EXERCISE INSTRUCTIONS -
Write out the records that appear below, verbatim and complete, but without pictures.

· · · · · · ·

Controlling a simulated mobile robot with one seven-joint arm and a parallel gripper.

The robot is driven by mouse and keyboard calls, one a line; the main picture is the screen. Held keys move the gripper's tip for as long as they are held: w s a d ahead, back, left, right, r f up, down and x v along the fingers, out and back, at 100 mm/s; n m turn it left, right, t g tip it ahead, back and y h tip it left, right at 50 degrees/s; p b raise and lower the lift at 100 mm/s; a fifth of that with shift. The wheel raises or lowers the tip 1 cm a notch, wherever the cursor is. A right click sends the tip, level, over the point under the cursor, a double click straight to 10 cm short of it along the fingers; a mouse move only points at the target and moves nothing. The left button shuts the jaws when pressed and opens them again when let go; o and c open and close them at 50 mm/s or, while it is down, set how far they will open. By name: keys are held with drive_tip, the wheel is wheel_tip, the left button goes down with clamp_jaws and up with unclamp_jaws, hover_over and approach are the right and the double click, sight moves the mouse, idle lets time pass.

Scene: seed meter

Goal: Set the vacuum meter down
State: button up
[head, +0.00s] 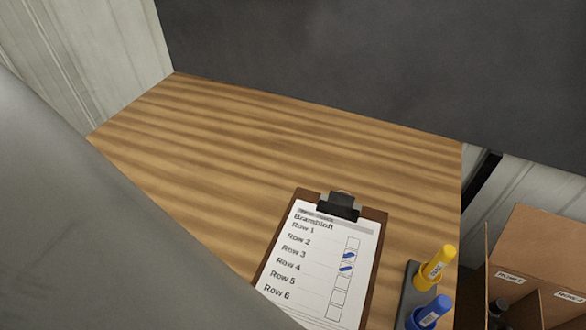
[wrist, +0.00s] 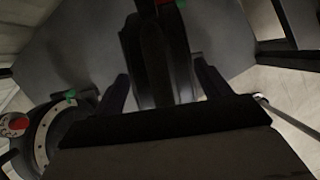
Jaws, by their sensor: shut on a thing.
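In the wrist view my gripper (wrist: 163,88) is shut on a dark, rounded thing seen nearly edge-on, which I take to be the vacuum meter (wrist: 158,60). It stands between the two dark fingers, with small red and green parts at its top edge. Its lower part is hidden behind the dark bar of my gripper. Neither the gripper nor the held meter shows in the head view. The wooden bench top (head: 230,150) in the head view is bare over its back and middle.
A clipboard (head: 375,240) lies at the bench's front, two rows ticked blue. Yellow (head: 436,266) and blue (head: 430,313) markers stand in a dark holder near the right edge. A cardboard box (head: 540,255) is beyond. A round, pale-rimmed part (wrist: 42,140) shows left in the wrist view.

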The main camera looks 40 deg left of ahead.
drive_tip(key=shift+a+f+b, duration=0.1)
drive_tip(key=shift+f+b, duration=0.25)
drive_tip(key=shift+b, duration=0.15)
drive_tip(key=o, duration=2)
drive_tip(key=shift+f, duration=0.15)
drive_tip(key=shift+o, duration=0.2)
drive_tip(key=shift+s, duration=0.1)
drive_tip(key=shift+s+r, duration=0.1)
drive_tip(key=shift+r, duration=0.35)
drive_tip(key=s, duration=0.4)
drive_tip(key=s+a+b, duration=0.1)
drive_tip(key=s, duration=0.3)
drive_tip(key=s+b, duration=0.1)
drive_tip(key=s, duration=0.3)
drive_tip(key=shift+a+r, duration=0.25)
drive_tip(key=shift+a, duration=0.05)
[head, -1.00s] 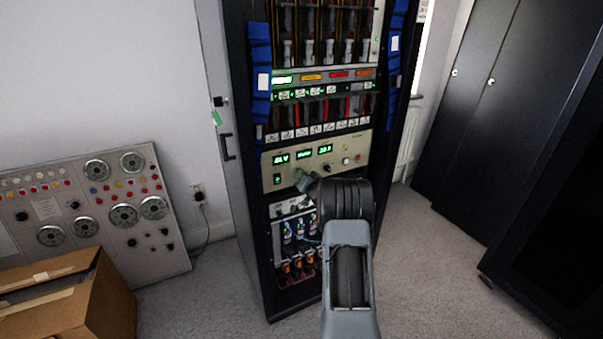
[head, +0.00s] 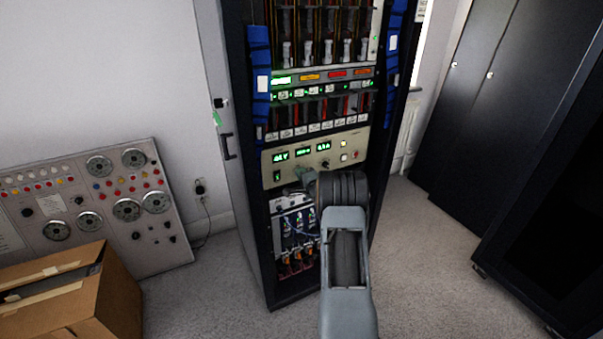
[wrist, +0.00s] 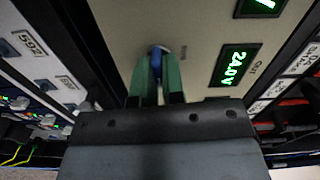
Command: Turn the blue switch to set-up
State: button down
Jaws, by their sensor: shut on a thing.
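The blue switch (wrist: 157,59) sits on the beige panel (wrist: 125,25) in the wrist view. My gripper (wrist: 158,82) has its two green fingers closed on either side of the switch, gripping it. Only the switch's rounded blue top edge shows between the fingers. A small label beside it is too blurred to read, so I cannot tell its set position. In the head view, my arm reaches to the lower edge of the beige power panel (head: 335,152) in the rack, and the switch is hidden there.
The black rack (head: 245,190) stands in the middle, its cables hanging below the panel. A lit green display (wrist: 235,65) is close to my gripper. A grey control panel (head: 85,215) and an open cardboard box (head: 115,300) are at left. Dark cabinets (head: 455,130) stand right, with open carpet between.

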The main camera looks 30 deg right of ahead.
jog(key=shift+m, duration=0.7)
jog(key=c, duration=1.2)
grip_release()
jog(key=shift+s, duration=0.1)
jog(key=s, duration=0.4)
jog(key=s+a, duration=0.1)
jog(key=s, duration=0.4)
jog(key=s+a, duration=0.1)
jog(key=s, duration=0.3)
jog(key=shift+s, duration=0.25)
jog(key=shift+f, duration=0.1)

· · · · · · ·

REPLY -
Controlling a simulated mobile robot with one seven-joint arm and a parallel gripper.

The robot is driven by mouse and keyboard calls, one a line; the main picture is the screen. Held keys move the gripper's tip for as long as they are held: w s a d ahead, back, left, right, r f up, down and x v along the fingers, out and back, at 100 mm/s; n m turn it left, right, t g tip it ahead, back and y h tip it left, right at 50 degrees/s; p b raise and lower the lift at 100 mm/s; a fifth of that with shift. The wheel raises or lowers the tip 1 cm a notch, wherever the cursor is. A right click sends the tip, level, over the point under the cursor, a double click straight to 10 cm short of it along the fingers; a mouse move only points at the target and moves nothing. The left button shuts the jaws when pressed and opens them again when let go; o and c open and close them at 50 mm/s or, while it is down, set how far they will open. By name: keys are held with drive_tip, the wheel is wheel_tip, the left button goes down with clamp_jaws and up with unclamp_jaws, hover_over and approach are the right and the double click, sight moves the mouse, idle lets time pass.

Scene: seed meter

Goal: Set the vacuum meter down
State: button up
[head, +0.00s] 
[wrist, +0.00s] 
Jaws, by their sensor: shut on a thing.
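In the wrist view my gripper (wrist: 163,88) is shut on a dark, rounded thing seen nearly edge-on, which I take to be the vacuum meter (wrist: 158,60). It stands between the two dark fingers, with small red and green parts at its top edge. Its lower part is hidden behind the dark bar of my gripper. Neither the gripper nor the held meter shows in the head view. The wooden bench top (head: 230,150) in the head view is bare over its back and middle.
A clipboard (head: 375,240) lies at the bench's front, two rows ticked blue. Yellow (head: 436,266) and blue (head: 430,313) markers stand in a dark holder near the right edge. A cardboard box (head: 540,255) is beyond. A round, pale-rimmed part (wrist: 42,140) shows left in the wrist view.

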The main camera looks 40 deg left of ahead.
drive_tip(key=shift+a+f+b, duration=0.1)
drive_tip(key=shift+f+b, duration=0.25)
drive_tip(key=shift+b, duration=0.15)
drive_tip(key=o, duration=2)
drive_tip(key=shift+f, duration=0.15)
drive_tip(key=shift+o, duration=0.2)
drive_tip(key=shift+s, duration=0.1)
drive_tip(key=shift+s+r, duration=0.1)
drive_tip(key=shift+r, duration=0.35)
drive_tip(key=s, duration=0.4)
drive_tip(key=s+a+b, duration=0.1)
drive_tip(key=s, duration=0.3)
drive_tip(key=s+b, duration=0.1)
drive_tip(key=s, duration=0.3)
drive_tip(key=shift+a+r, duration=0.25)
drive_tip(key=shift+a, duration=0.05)
[head, -1.00s] 
[head, +0.00s] 
[wrist, +0.00s] 
Command: Turn the blue switch to set-up
State: button down
Jaws, by their sensor: shut on a thing.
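The blue switch (wrist: 157,59) sits on the beige panel (wrist: 125,25) in the wrist view. My gripper (wrist: 158,82) has its two green fingers closed on either side of the switch, gripping it. Only the switch's rounded blue top edge shows between the fingers. A small label beside it is too blurred to read, so I cannot tell its set position. In the head view, my arm reaches to the lower edge of the beige power panel (head: 335,152) in the rack, and the switch is hidden there.
The black rack (head: 245,190) stands in the middle, its cables hanging below the panel. A lit green display (wrist: 235,65) is close to my gripper. A grey control panel (head: 85,215) and an open cardboard box (head: 115,300) are at left. Dark cabinets (head: 455,130) stand right, with open carpet between.

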The main camera looks 30 deg right of ahead.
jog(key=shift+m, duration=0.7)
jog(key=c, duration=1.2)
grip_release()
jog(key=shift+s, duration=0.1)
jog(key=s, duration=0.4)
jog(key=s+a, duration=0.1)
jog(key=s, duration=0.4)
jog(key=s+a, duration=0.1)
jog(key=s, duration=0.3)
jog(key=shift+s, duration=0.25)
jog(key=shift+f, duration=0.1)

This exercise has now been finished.